The book opens with Shoop and her teammates in the women’s eight boat at the starting line of the gold-medal race of the Olympic Games Beijing 2008. They’d finish as champions, and the women’s eight would grow so dominant that they won every world and Olympic title from 2006 through 2016.
Shoop’s rowing story, however, begins at the age of 20 while in school at the University of Virginia. Not believing herself a good enough basketball player to pursue it in college, she’d given up on athletics and two years later was 30 pounds heavier than she’d ever been. Her grades, which had always been As, had also turned to Cs and C-minuses.
That’s when she ran into Virginia rowing coach Kevin Sauer, who is one of the people to whom the book is dedicated, and he remembered meeting her back when she was in high school. He’d told her during that initial encounter that if she ended up at Virginia she should give rowing a try, and when she bumped into him at a swim meet on campus he reiterated his belief that she’d make a good rower.
“The first thing out of his mouth was, ‘Lindsay, it’s never too late to row,’” recalled Shoop, who would go on to become a two-time NCAA All-American and team captain at Virginia. “Here was an opportunity to try something different that entered my life serendipitously as a suggestion years before, and here it is coming back.”
Because Shoop has kept journals throughout her life, she knows that the night before that second run-in with Sauer, she couldn’t sleep with some of the thoughts running through her head.

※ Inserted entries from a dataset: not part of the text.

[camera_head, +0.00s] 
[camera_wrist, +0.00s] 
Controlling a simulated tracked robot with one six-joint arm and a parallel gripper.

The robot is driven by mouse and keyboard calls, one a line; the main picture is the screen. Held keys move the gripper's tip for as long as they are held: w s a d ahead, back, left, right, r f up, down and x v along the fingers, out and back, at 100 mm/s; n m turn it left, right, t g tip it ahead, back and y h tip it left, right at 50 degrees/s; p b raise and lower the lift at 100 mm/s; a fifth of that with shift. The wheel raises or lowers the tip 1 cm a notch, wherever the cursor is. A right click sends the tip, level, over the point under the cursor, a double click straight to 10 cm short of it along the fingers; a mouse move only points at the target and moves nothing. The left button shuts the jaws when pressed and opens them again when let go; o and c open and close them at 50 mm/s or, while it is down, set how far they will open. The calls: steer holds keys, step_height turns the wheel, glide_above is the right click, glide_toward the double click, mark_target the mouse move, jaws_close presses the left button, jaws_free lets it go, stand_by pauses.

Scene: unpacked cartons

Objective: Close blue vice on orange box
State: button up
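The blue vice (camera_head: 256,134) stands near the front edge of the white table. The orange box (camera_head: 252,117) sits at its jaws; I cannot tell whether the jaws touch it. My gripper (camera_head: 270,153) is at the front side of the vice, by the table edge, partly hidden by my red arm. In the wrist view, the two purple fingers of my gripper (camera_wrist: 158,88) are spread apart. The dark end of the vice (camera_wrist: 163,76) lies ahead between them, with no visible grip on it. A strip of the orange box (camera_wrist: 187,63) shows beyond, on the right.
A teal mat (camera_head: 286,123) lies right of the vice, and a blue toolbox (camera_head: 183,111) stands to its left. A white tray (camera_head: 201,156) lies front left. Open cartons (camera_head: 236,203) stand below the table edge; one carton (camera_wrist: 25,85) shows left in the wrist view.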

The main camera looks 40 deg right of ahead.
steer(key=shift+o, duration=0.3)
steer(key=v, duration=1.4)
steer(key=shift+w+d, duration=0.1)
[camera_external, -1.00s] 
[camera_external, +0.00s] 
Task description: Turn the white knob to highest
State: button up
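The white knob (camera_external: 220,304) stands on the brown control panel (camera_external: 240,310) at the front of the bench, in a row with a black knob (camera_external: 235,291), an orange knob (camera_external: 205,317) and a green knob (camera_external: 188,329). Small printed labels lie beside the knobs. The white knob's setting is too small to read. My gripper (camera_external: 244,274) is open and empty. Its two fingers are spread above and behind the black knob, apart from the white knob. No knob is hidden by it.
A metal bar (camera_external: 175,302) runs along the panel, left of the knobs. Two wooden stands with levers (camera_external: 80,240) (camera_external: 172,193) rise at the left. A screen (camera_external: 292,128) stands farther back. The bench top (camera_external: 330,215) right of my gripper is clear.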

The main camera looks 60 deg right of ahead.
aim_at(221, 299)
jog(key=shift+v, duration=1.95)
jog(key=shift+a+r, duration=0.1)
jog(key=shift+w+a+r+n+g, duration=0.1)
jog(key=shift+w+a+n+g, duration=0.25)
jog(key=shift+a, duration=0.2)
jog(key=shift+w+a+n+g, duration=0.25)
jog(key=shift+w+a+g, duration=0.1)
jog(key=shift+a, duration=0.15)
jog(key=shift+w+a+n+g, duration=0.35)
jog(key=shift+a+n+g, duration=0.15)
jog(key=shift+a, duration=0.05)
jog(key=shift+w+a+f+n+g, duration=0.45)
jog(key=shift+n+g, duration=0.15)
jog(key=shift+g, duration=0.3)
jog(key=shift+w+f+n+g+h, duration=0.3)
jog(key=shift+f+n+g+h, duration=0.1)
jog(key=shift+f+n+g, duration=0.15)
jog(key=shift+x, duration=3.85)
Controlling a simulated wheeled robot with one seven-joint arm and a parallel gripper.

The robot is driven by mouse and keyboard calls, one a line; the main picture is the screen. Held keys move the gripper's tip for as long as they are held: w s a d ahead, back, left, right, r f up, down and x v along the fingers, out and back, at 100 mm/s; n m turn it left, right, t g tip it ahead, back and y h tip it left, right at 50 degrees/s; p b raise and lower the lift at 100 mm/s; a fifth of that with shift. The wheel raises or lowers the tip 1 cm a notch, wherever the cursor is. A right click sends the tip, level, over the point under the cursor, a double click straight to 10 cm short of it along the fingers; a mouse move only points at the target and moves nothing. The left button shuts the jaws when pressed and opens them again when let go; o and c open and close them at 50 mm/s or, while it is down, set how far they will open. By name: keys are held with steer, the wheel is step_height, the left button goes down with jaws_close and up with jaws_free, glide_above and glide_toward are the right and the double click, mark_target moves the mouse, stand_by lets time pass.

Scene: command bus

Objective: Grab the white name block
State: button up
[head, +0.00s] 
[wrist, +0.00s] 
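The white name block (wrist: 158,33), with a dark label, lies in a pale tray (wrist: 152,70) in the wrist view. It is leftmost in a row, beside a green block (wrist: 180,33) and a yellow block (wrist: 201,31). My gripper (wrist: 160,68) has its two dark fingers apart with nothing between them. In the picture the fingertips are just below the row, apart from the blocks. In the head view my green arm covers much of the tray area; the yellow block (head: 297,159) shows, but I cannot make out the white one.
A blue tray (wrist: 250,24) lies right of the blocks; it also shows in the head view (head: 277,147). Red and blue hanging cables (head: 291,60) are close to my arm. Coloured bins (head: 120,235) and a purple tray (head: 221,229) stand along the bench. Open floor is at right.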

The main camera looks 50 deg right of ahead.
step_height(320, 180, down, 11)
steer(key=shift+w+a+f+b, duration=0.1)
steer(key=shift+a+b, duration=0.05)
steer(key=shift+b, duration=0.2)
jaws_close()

“Basically I wrote down that I wished I wasn’t such a lazy bum,” she said. “And if I weren’t, maybe I could have been something but the world will never know, and that includes me. There are moments we don’t pay attention to if we aren’t ready for them. I was just ready.”
After she retired from competition, Shoop went on to coach and in 2016 joined the University of Miami staff as an assistant coach and recruiting coordinator. She stepped away from that role in June 2019 and turned to private coaching, speaking, doing commentary for races, working in ocean rescue for the city of Miami Beach and finally writing the book she knew she had inside her.
“I wrote 115 pages, scrapped it, started over, wrote another 115 pages, scrapped that and started over,” she said.
Eventually, Shoop hooked up with a company that helped her understand the writing process and an editor who asked her all the right questions to help draw out the details.
In addition to going through her journals and looking back on everything she was thinking and feeling at different moments in her life, Shoop said, she enjoyed telling stories about her Olympic and national team teammates and all they shared.
“There was a moment on the water during one of the last practices (in Beijing) where one of my teammates said to savor the moment because you never know if you’re going to be in a boat like this again,” she said. “At that time I was planning on going back to the Olympics, I wanted to race forever, but she was right. You can’t take anything for granted, and savoring it for what it was was important.”